Air dari Gua berhasil dialirkan ke desa. (Doc. Joko Sulistyo)


Pada 2016, ia menyambangi Dusun Petung, Desa Kalak, di Kecamatan Donorejo. Setelah melakukan riset, koordinasi dan persiapan yang cukup panjang, akhirnya mereka melakukan pemasangan pompa submersible di dalam gua vertikal bernama Luweng Jenggung pada September 2019. Selain KMPA Giri Bahama, sejumlah kelompok relawan lain juga terlibat, antara lain Gugurgunung Caver, KOMBI, Overland Unit Rescue, Atwapala, Kompos dan Maliapala. Hal serupa juga dilakukan di Gua Pulejejar, Desa Jepitu, Kecamatan Girisubo, Gunungkidul, DIY. Pada 2021, giliran Gua Seropan, Desa Ngadirejan, Kecamatan Pringkuku, Pacitan, yang dipasangi pompa submersible. 
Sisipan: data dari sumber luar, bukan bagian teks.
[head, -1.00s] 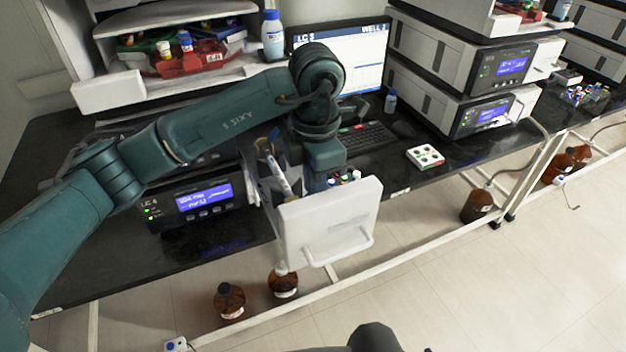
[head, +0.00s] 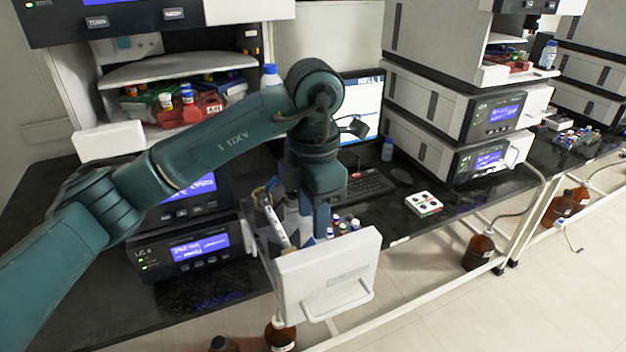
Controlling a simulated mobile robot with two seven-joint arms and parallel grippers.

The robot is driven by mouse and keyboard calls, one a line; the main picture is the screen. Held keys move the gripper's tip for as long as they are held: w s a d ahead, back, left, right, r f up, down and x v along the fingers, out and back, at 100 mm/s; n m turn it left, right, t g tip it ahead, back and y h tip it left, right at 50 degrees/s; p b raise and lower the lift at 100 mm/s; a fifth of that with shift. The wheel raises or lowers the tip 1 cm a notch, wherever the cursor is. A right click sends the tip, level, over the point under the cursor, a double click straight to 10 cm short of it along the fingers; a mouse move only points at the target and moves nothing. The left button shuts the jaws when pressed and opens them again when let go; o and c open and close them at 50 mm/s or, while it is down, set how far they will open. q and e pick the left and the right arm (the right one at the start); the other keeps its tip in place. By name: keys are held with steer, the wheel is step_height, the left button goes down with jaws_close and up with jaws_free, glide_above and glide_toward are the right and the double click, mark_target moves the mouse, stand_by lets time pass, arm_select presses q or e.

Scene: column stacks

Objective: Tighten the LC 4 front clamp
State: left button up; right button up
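The LC 4 module (head: 190,252), with a lit blue display, stands on the black bench at the left. Beside it an open drawer (head: 325,278) with a white front and handle sticks out over the bench edge. A white tube-like column (head: 274,222) leans in the drawer's left part. I cannot make out the front clamp; my arm and the drawer front may hide it. My left gripper (head: 312,228) points down over the drawer, between the column and several small vials (head: 344,226). Whether its fingers are apart or closed is unclear. My right gripper is not in view.
A keyboard (head: 366,188), a monitor (head: 366,105) and a small white tray (head: 423,204) are to the right. A shelf above LC 4 holds coloured bottles and red trays (head: 190,108). Brown bottles (head: 280,337) stand on the floor below the drawer.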

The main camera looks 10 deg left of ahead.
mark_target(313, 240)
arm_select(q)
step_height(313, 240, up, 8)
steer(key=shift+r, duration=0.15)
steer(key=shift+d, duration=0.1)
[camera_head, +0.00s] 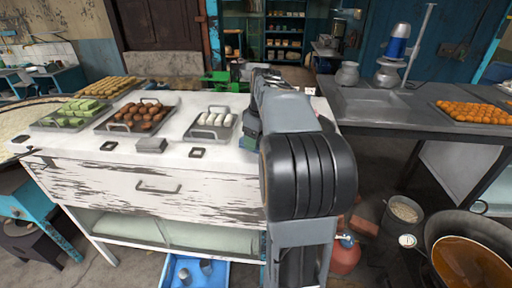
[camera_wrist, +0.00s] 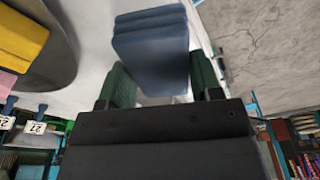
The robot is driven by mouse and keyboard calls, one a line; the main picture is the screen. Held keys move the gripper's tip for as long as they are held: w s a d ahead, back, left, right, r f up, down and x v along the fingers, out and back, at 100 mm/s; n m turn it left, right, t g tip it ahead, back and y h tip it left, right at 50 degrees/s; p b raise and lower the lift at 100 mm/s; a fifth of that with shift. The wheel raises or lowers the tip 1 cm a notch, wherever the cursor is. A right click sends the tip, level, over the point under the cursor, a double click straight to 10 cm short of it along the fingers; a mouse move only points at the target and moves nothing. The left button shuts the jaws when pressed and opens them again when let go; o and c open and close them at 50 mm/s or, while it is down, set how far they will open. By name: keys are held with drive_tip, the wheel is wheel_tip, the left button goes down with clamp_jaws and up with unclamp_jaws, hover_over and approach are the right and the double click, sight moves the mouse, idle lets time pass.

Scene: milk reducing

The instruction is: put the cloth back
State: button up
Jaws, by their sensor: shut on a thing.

Hingga hari ini Joko dan kawan-kawannya masih terus menyusuri Gua di desa-desa yang dilanda kekeringan. “Saya berharap makin banyak daerah lain yang sadar akan pemanfaatan sungai bawah tanah dalam gua. Kekeringan ini kan sebenarnya solusinya banyak, tapi mereka hanya belum tau dimana dan bagaimana mencarinya,” pungkas Joko. Tak sia-sia dia akhirnya mendapat apresiasi sebagai sosok inspiratif yang membantu banyak orang. Kesulitan yang ditemui tidak mengalahkan niatnya untuk membantu. Meski bisa mengalirkan air ke atas gua, dia tetap bisa menjaga biota di dalam gua agar tidak rusak. Karena dia merupakan seorang pencinta alam, yang pastinya tau bahwa alam akan memberikan yang terbaik saat manusia juga menjaga alam dengan baik.